Und ja, deren Entführung 1978 ist in gerade diesen Falle sehr relevant, denn sowohl Shin Sang-ok als auch Choi Eun-hee selbst waren nicht wirklich von diesen Film überzeugt, oder zufrieden. Und man merkt auch warum - denn das Storytelling wirkt recht steril, und das Schauspiel - und das insbesondere von den Protagonisten Choi Eun-hee und Kim Jin-kyu - ist oft nicht wirklich überzeugend. Choi Eun-hee wirkt erst in der zweiten Hälfte überzeugender, aber selbst ihr Monolog im Gefängnis in der Nacht vor ihrer anstehenden Hinrichtung wirkt etwas zu theatralisch. Und Kim Jin-kyu wirkt mit fast 40 Jahren wirklich zu Alt für diese Rolle des jungen Mongryong. Und sowohl Choi Eun-hee als auch Kim Jin-kyu können schauspielern, wie man aus anderen Filmen weis. Bei Kim Jin-kyu fiel mir den einen Tag auf, dass ich ihn aus dem Thriller "The Housemaid" kenne, wo er den Familienvater spielte - und das sehr überzeugend. Und gerade weil er im Vorjahr den Familienvater spielte, kann ich ihn als Mongryong nicht ernst nehmen. 

Die anderen Schauspieler in den bedeutenden Nebenrollen sind da etwas besser - so bringt Heo Jang-kang etwas frische hinein als Bangja, und dasselbe gilt für Do Kum-bong als Hyangdan. Han Eun-jin als Chunhyangs Mutter Wolmae ist auch sehr gut, und dasselbe gilt für Lee Ye-chun als Hakdo - wobei ich sagen muss, dass mir einige spätere Interpretationen derselben Rolle besser gefallen. 

Und nun kehren wir zurück zu Shin & Chois Zeit in Nordkorea - denn unter den Filmen, die sie da Mitte der 80er Jahre gedreht haben, war ein Remake des Films, eine Musicaladaption namens "Love, Love, My Love" (사랑사랑내사랑) aus dem Jahre 1984. Und tatsächlich ist das nordkoreanische Remake um weiten besser als diese Version von 1961 - meiner Meinung nach ist "Love, Love, My Love" die wohl beste Verfilmung und Umsetzung der Geschichte der Chunhyang. Kim Jong-il gab ihnen nämlich die gesamte künstlerische Freiheit bei dem Film, und das kann man nicht von der Produktion des Originals sagen. 

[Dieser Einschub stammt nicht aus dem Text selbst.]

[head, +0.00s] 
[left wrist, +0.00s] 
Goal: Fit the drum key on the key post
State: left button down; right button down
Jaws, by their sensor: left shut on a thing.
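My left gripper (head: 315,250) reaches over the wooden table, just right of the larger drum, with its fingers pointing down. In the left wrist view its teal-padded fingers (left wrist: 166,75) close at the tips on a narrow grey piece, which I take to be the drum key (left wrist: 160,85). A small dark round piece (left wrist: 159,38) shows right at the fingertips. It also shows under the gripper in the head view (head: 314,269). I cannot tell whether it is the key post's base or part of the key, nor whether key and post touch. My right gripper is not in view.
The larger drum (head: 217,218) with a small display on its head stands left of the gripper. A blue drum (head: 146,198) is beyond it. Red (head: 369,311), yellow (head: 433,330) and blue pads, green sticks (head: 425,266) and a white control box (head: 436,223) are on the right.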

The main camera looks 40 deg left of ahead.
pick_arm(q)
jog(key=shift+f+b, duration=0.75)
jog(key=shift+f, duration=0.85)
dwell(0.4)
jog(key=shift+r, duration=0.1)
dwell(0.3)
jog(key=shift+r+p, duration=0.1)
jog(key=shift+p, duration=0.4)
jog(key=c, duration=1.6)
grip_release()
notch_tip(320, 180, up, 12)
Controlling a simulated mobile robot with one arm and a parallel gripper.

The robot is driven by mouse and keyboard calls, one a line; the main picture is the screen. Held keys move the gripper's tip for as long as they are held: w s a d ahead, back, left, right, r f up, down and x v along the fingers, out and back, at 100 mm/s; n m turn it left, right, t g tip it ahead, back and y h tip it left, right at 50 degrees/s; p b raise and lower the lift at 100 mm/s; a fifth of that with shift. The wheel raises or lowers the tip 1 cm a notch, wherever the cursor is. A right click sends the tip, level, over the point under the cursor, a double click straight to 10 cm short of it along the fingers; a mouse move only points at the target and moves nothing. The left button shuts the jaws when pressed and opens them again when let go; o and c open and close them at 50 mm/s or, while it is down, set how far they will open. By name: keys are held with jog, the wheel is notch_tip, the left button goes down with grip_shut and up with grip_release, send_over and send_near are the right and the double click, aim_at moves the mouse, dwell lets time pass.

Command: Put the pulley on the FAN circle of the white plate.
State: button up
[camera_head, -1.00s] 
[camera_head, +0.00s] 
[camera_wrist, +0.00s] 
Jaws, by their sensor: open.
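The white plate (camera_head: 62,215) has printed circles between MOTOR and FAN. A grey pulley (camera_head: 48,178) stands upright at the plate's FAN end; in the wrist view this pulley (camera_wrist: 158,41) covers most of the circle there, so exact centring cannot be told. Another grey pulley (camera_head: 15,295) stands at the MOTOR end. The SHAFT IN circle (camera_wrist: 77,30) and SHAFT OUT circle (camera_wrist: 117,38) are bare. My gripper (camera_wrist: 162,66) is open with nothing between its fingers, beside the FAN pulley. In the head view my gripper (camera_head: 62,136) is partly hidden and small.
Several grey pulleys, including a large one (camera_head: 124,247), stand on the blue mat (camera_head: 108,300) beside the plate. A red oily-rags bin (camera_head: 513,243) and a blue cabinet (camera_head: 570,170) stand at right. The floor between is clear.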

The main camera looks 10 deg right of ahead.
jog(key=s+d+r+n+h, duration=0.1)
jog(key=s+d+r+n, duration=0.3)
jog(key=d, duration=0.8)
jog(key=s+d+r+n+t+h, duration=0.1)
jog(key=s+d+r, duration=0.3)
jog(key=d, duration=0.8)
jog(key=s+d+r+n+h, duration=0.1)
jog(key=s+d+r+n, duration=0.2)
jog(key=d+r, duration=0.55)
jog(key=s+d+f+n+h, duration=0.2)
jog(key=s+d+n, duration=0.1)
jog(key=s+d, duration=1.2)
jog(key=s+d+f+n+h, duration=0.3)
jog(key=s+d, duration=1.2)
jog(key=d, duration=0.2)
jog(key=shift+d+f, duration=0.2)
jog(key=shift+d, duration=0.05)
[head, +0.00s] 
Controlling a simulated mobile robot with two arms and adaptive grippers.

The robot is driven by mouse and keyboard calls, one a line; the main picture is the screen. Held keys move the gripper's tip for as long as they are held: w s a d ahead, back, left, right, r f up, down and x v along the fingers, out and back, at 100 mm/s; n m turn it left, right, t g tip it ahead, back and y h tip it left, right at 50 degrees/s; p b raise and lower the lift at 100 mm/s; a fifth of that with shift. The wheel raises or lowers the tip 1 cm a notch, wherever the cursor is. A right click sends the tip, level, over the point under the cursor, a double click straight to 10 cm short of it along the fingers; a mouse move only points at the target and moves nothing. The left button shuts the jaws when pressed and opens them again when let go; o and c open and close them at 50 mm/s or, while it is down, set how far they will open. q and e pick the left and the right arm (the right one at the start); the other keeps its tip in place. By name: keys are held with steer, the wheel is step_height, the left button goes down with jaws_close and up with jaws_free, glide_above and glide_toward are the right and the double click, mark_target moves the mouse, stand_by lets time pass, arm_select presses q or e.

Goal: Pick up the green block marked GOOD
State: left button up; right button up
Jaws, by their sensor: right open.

Denn der Film wurde in einer Zeit in Südkorea gedreht, in der die Zensur anfing, mehr und mehr durchzugreifen. Zwar war es nicht so schlimm wie später im selben Jahrzehnt, aber man merkt irgendwie schon, dass der Film irgendwie zu konservativ und zu eingeengt wirkt. Das ist der eine Faktor - der zweite Faktor war, dass Shin Sang-ok den Film in Konkurrenz gegen einer gleichzeitigen Verfilmung derselben Geschichte vom Regisseur Hong Seong-ki, und beide Filmen hatten anscheinend sogar am selben Tag Premiere - und da Shin Sang-ok samt seiner Muse und Ehefrau Choi Eun-hee weitaus am beliebtesten waren, wurde der Film der große Hit. Ich wage sogar zu sagen, dass die wohl erwarteten, dass der Film eh ein Hit werden würde, und deswegen wurde beim Schauspiel der Hautdarsteller Choi und Kim nicht viel gemacht. Letztendlich endete es ja dann damit, dass sowohl Shin und Choi nicht mit diesen Film zufrieden waren, und dies war dann auch eines der Gründe, weswegen sie ihn dann Jahre später bei ihrer unfreiwilligen Zeit in Nordkorea neu verfilmten. 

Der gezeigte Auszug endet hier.